EXERCISE PROMPT: Write out the lines from the line containing "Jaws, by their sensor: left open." through the final line of the listing below, exactly, omitting every other line.

INFORMATION SHOWN:
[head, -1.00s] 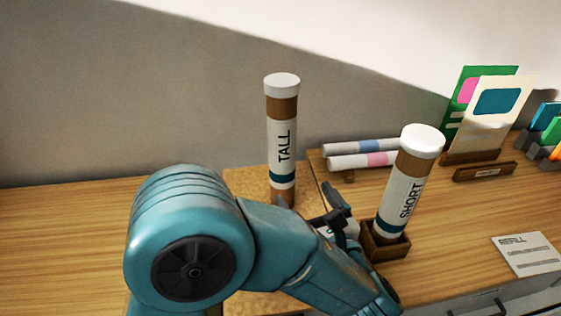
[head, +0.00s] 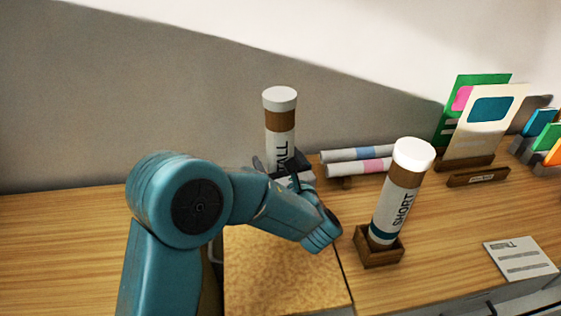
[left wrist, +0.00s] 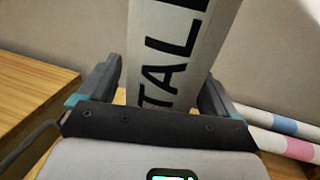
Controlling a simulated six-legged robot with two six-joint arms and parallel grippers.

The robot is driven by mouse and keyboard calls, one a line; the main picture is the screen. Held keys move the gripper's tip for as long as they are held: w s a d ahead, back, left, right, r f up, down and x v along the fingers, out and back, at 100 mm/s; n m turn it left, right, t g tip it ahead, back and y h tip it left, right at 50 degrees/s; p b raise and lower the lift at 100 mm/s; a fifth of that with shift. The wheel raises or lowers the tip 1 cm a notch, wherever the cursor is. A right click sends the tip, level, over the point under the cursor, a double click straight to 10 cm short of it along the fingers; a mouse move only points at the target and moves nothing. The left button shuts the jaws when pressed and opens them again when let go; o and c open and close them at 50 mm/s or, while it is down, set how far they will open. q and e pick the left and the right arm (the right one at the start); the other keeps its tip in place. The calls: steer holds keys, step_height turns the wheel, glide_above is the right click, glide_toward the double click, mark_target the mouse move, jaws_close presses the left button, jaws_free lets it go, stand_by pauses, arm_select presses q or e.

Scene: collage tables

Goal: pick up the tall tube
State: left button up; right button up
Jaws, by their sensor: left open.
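The tall tube (head: 280,125) stands upright at the back of the desk, with a white cap, a brown band and a white label reading TALL. Its lower part is hidden behind my left arm in the head view. My left gripper (head: 279,168) is at the tube's label. In the left wrist view the tube (left wrist: 180,50) stands between the two open fingers of the gripper (left wrist: 160,85), with a gap visible near the left finger. Whether the right finger touches it is hard to tell. My right gripper is not in view.
A short tube (head: 396,200) leans slightly in a wooden holder (head: 379,247) to the right. Two rolled tubes (head: 357,160) lie behind it. Cards (head: 485,120) stand in a rack at the back right. A REFILL card (head: 520,259) lies at the right. A cork-like mat (head: 280,270) is bare in front.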

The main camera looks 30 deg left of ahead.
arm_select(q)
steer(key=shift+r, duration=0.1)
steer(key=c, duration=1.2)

WORKED SOLUTION:
Jaws, by their sensor: left open.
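The tall tube (head: 280,125) stands upright at the back of the desk, with a white cap, a brown band and a white label reading TALL. Its lower part is hidden behind my left arm in the head view. My left gripper (head: 279,168) is at the tube's label. In the left wrist view the tube (left wrist: 180,50) stands between the two open fingers of the gripper (left wrist: 160,85), with a gap visible near the left finger. Whether the right finger touches it is hard to tell. My right gripper is not in view.
A short tube (head: 396,200) leans slightly in a wooden holder (head: 379,247) to the right. Two rolled tubes (head: 357,160) lie behind it. Cards (head: 485,120) stand in a rack at the back right. A REFILL card (head: 520,259) lies at the right. A cork-like mat (head: 280,270) is bare in front.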

The main camera looks 30 deg left of ahead.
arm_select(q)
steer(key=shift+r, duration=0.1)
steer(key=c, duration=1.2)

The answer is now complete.